Le statut initial de “travailleurs temporaires” tout juste tolérés conféré aux musulmans ne pouvait pas créer les conditions d’une intégration rapide. Les musulmans appartenant à une jeune génération mondialisée et très politisée sont aujourd’hui prêts soit à accéder aux sphères publiques qui leur sont ouvertes, soit à basculer dans l’extrémisme ou encore, comme beaucoup de leurs parents, à se replier dans un ressentiment passif. Leur choix sera fonction du temps et de la bonne volonté que leurs “hôtes” (les citoyens européens et leurs gouvernements) mettront à les faire se sentir chez eux. Les véhémentes invocations des Lumières ou d’une quelconque essence de l’Europe s’apparentent de plus en plus à des symptômes de décalage intellectuel et de défense culturelle. L’Europe multiethnique est un fait incontestable et nécessite une identité plus ouverte, moins restrictive, issue davantage de son présent pluriel et relativement paisible, et de son avenir supranational, que de son violent passé nationaliste et impérialiste.
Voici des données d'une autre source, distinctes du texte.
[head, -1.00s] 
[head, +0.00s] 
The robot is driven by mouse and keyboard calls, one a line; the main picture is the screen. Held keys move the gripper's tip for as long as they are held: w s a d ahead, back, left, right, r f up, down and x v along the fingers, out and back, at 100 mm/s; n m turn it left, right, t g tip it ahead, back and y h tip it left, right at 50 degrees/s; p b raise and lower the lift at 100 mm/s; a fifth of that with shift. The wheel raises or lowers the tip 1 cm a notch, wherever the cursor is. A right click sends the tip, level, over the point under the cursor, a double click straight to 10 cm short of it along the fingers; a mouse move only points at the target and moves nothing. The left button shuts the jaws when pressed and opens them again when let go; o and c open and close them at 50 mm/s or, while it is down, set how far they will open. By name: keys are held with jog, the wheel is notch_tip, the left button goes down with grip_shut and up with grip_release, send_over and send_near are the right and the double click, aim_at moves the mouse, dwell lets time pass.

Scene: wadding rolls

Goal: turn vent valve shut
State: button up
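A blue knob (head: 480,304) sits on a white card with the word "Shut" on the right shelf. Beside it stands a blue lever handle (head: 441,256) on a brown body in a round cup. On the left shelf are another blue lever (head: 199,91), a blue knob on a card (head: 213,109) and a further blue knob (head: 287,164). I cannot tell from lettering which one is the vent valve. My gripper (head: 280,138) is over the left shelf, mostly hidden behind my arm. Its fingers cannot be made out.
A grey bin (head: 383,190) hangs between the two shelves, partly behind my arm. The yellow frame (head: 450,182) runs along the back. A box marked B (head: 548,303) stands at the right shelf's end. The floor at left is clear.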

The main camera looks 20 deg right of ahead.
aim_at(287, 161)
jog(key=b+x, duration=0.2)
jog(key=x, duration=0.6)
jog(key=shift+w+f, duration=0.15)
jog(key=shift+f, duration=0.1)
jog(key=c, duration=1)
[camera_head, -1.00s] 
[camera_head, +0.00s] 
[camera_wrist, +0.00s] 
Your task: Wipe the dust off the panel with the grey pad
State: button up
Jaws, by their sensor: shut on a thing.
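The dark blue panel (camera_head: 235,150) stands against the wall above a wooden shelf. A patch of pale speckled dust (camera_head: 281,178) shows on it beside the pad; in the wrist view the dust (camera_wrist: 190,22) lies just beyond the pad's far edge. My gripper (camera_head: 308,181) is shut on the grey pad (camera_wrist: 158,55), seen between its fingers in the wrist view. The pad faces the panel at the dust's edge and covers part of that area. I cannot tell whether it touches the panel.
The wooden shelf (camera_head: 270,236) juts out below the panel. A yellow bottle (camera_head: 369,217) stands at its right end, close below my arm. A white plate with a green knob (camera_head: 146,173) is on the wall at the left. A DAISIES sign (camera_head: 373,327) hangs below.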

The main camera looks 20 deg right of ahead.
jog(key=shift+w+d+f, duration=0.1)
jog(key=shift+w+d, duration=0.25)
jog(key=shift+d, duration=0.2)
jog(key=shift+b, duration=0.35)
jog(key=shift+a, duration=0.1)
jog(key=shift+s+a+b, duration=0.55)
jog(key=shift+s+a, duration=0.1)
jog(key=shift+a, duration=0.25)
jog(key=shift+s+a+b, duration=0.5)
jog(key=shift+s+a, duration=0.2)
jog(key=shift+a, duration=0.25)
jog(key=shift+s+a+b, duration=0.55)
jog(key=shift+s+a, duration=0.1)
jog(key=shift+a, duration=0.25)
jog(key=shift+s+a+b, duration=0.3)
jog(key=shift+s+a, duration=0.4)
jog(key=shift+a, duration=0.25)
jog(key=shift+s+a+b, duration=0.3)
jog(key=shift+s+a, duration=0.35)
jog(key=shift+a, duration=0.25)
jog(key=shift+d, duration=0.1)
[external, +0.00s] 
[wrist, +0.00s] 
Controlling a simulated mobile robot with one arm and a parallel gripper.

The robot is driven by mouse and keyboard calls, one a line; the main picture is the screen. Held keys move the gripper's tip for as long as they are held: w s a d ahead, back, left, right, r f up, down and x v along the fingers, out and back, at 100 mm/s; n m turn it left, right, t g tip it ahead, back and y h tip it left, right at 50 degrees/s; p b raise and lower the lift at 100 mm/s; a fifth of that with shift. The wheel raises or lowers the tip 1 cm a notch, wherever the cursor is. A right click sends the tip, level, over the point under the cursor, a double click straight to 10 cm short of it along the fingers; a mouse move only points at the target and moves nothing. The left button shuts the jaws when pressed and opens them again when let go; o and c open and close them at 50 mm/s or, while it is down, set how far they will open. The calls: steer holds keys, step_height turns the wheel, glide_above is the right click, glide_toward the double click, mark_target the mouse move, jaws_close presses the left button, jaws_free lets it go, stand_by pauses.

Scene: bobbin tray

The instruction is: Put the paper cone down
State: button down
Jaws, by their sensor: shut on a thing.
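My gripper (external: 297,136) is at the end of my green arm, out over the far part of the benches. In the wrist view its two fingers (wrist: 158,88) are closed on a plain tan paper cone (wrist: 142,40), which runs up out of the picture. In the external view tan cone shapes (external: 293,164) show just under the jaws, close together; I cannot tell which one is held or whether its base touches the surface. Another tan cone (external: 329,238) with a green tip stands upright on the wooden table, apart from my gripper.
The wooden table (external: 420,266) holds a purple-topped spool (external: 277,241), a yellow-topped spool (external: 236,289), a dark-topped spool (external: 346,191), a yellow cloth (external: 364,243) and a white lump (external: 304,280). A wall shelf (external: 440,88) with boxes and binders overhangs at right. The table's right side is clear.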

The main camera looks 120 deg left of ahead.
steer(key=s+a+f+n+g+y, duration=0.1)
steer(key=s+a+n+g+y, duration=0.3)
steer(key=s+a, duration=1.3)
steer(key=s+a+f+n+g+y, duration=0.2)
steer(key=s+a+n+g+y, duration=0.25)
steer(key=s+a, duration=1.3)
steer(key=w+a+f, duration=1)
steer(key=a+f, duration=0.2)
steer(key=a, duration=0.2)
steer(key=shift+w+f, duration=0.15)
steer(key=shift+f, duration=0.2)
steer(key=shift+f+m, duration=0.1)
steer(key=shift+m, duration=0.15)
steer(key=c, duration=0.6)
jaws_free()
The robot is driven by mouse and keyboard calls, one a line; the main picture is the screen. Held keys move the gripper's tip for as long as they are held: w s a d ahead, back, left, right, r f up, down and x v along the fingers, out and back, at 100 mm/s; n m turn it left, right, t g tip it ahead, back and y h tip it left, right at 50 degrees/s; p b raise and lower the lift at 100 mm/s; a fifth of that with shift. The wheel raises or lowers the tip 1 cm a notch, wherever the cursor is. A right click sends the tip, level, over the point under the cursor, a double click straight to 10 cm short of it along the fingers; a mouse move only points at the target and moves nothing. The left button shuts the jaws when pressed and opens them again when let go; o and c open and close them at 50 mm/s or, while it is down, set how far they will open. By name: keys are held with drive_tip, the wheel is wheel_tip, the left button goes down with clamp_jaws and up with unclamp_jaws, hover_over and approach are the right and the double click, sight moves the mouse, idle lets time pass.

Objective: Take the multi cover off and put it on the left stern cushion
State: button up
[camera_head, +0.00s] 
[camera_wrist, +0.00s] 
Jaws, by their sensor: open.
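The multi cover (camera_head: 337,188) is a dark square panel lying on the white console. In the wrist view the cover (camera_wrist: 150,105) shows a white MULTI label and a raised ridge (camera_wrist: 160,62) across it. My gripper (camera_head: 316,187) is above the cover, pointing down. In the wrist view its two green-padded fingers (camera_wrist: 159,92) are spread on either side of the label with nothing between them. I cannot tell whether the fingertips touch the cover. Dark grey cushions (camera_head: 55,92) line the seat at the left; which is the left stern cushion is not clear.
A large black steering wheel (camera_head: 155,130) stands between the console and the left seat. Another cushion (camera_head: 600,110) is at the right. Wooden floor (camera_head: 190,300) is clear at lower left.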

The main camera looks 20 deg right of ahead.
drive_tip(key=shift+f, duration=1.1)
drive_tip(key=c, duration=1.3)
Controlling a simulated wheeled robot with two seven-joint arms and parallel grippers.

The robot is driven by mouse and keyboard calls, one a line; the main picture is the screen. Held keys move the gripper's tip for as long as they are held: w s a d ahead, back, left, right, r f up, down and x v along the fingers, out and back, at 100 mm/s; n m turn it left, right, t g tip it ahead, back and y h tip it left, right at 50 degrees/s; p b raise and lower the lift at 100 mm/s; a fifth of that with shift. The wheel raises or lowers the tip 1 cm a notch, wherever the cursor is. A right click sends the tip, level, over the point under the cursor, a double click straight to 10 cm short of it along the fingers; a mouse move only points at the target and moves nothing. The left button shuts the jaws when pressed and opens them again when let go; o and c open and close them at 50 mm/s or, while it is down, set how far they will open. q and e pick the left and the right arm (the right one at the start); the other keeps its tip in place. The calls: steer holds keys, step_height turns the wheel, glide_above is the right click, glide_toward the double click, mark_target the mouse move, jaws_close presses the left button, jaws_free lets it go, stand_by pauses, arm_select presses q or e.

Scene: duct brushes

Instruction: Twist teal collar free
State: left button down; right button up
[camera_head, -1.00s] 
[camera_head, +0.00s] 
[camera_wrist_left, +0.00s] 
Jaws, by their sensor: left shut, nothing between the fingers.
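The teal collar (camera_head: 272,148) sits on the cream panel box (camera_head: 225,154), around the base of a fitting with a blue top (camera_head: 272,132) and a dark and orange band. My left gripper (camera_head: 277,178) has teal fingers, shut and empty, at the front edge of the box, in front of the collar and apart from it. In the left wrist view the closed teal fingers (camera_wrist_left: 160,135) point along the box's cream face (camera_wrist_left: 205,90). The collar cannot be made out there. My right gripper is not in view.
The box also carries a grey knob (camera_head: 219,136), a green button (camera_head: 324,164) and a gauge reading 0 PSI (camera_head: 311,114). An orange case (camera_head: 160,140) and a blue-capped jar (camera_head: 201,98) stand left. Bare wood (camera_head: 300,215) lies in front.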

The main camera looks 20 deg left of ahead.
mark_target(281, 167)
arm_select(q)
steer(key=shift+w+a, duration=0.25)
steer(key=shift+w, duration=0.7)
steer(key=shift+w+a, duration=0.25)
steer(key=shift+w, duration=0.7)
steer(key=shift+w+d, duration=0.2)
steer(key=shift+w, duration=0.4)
Ecrivant en 1937 sur la minorité alors la plus méprisée d’Europe, Joseph Roth prédisait : “Les Juifs n’accéderont à l’égalité totale et à la dignité de la liberté extérieure que lorsque leurs ‘nations d’accueil’ auront accédé à leur propre liberté intérieure, ainsi qu’à la dignité que confère la compréhension des souffrances d’autrui.” C’était manifestement trop en demander à l’Europe de 1937. Mais le défi moral reste entier, et les dangers qu’il y a à ne pas le relever sont incalculables.